THE REQUEST –
In the data below, locate each line with the word "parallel" and list it.

■ ■ ■

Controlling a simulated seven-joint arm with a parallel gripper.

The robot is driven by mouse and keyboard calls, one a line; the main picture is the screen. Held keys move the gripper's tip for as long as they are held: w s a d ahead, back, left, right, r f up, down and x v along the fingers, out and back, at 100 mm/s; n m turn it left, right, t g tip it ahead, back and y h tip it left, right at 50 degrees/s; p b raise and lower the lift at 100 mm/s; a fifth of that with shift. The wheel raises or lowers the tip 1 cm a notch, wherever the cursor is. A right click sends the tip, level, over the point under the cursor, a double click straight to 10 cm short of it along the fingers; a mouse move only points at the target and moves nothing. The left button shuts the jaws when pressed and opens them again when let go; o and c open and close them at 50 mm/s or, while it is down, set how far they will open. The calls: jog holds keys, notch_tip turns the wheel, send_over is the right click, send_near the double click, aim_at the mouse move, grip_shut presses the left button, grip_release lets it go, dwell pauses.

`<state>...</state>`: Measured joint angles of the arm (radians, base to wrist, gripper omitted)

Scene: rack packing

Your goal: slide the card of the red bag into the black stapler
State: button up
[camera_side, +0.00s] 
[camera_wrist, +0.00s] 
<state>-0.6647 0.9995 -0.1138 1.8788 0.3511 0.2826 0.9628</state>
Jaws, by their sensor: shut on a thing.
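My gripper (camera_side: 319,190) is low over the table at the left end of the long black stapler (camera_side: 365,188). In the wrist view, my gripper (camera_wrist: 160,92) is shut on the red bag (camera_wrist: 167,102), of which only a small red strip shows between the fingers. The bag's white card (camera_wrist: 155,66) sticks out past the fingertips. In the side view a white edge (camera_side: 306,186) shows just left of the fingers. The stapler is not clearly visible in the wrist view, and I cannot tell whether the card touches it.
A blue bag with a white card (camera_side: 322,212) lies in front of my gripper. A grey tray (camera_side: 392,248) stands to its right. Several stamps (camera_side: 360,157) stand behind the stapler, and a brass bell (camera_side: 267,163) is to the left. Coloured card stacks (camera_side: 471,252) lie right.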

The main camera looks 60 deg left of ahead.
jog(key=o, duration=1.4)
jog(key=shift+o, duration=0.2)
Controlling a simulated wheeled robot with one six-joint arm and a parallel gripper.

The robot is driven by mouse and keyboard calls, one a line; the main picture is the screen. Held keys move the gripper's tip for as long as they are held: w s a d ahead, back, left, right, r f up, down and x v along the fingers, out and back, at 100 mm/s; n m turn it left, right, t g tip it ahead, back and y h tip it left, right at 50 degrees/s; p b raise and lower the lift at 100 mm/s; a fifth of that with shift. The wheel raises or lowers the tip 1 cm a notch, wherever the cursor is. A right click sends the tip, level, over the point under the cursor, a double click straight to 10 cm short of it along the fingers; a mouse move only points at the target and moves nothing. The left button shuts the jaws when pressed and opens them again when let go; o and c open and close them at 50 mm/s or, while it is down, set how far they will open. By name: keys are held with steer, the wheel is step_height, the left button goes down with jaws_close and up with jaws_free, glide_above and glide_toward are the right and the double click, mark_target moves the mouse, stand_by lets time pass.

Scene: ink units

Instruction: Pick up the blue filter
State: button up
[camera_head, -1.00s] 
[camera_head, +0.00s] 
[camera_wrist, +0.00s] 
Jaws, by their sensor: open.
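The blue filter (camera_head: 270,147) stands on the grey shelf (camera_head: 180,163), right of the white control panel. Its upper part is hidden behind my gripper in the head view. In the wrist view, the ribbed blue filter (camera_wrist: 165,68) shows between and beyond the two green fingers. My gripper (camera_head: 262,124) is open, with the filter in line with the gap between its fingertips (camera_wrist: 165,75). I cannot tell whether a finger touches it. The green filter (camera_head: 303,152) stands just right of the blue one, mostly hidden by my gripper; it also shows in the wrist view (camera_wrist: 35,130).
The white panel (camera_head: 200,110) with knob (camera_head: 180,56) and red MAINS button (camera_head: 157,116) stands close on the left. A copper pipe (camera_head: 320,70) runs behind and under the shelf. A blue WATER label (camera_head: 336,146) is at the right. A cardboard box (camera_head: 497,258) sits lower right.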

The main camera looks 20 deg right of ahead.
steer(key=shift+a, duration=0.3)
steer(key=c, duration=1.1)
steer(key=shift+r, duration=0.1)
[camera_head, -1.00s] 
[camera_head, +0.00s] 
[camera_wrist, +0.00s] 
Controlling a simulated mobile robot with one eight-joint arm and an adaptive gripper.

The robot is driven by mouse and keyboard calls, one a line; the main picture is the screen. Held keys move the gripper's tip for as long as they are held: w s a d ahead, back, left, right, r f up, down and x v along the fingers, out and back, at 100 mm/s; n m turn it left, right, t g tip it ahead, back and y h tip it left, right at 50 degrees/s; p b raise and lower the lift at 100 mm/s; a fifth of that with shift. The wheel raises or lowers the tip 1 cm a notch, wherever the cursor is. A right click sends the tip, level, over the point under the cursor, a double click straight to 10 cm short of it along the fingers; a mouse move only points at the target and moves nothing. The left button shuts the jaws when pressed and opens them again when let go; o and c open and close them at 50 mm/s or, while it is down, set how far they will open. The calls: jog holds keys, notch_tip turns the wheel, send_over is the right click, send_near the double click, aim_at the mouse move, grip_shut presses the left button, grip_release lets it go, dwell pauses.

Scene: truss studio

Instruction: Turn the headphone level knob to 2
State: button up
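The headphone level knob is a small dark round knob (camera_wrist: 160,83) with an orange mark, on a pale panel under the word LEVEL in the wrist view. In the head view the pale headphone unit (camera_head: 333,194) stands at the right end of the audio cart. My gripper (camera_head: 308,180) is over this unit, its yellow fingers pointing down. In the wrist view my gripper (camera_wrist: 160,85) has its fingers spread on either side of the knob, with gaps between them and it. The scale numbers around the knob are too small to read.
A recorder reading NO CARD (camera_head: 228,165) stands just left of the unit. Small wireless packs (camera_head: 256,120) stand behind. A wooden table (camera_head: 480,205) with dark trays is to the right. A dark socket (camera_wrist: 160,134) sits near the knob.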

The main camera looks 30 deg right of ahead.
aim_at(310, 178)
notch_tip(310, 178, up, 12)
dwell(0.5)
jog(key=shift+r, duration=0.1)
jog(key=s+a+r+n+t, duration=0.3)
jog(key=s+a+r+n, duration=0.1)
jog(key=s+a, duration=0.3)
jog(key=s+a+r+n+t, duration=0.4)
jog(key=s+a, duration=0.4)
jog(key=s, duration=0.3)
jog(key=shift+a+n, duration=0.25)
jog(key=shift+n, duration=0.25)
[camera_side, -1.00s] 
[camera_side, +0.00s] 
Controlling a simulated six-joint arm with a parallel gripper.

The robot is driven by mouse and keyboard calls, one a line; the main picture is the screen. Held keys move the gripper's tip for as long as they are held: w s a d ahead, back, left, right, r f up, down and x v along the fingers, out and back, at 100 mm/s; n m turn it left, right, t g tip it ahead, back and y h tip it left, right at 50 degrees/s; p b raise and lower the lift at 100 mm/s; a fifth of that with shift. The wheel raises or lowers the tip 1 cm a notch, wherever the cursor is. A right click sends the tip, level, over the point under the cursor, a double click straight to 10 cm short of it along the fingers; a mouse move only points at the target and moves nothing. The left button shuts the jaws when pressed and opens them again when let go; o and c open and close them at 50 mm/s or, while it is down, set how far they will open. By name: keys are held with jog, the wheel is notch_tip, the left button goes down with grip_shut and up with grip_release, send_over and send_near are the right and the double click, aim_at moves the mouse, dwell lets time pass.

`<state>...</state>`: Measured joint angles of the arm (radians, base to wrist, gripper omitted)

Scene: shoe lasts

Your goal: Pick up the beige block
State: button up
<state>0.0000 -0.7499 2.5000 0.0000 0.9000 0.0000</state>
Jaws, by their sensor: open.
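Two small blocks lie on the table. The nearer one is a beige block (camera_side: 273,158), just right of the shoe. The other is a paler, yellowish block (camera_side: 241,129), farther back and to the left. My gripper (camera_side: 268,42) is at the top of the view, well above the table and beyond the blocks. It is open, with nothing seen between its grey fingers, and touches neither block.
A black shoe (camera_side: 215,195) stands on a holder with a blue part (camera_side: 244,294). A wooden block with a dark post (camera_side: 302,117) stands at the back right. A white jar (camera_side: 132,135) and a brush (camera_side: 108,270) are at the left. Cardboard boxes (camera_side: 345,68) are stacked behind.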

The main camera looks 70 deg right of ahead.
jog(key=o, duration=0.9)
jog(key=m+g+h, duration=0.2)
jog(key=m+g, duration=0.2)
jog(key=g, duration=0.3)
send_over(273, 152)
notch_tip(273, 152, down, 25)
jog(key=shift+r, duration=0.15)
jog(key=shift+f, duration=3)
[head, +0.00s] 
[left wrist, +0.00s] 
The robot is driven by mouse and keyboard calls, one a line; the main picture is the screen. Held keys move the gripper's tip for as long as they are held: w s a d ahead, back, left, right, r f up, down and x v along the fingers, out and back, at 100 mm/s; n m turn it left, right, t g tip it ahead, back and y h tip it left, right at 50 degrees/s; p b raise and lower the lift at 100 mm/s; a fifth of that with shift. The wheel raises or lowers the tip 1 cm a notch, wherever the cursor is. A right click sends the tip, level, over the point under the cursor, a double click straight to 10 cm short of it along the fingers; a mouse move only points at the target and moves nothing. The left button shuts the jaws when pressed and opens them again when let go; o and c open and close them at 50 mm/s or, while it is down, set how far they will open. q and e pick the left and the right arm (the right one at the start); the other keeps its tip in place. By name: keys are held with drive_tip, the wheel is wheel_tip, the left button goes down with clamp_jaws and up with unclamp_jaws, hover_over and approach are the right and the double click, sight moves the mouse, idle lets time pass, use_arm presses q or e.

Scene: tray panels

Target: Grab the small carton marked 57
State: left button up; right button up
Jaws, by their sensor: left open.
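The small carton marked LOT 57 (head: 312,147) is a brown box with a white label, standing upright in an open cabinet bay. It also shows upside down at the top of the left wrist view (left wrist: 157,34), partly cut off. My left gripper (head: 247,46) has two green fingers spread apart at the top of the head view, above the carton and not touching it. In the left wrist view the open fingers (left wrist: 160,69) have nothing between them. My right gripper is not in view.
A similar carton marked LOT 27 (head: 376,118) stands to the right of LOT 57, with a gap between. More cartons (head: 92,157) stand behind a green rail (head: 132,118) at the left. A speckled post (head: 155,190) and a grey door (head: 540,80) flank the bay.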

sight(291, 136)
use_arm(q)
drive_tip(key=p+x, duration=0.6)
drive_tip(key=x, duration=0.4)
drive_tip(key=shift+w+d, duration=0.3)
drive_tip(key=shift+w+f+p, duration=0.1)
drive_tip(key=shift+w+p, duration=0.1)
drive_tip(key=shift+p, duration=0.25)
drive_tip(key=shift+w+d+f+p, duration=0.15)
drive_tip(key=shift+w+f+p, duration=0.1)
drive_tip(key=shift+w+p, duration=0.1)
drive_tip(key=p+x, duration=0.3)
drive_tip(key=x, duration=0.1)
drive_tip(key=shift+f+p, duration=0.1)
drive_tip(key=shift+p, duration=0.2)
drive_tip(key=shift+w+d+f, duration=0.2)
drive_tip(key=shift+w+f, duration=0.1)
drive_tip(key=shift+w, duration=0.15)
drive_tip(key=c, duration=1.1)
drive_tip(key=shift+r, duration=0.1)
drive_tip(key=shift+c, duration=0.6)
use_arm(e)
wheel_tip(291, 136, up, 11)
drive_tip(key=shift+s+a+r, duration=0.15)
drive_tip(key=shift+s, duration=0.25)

■ ■ ■

SOLVED EXERCISE –
Controlling a simulated seven-joint arm with a parallel gripper.
Controlling a simulated wheeled robot with one six-joint arm and a parallel gripper.
Controlling a simulated six-joint arm with a parallel gripper.

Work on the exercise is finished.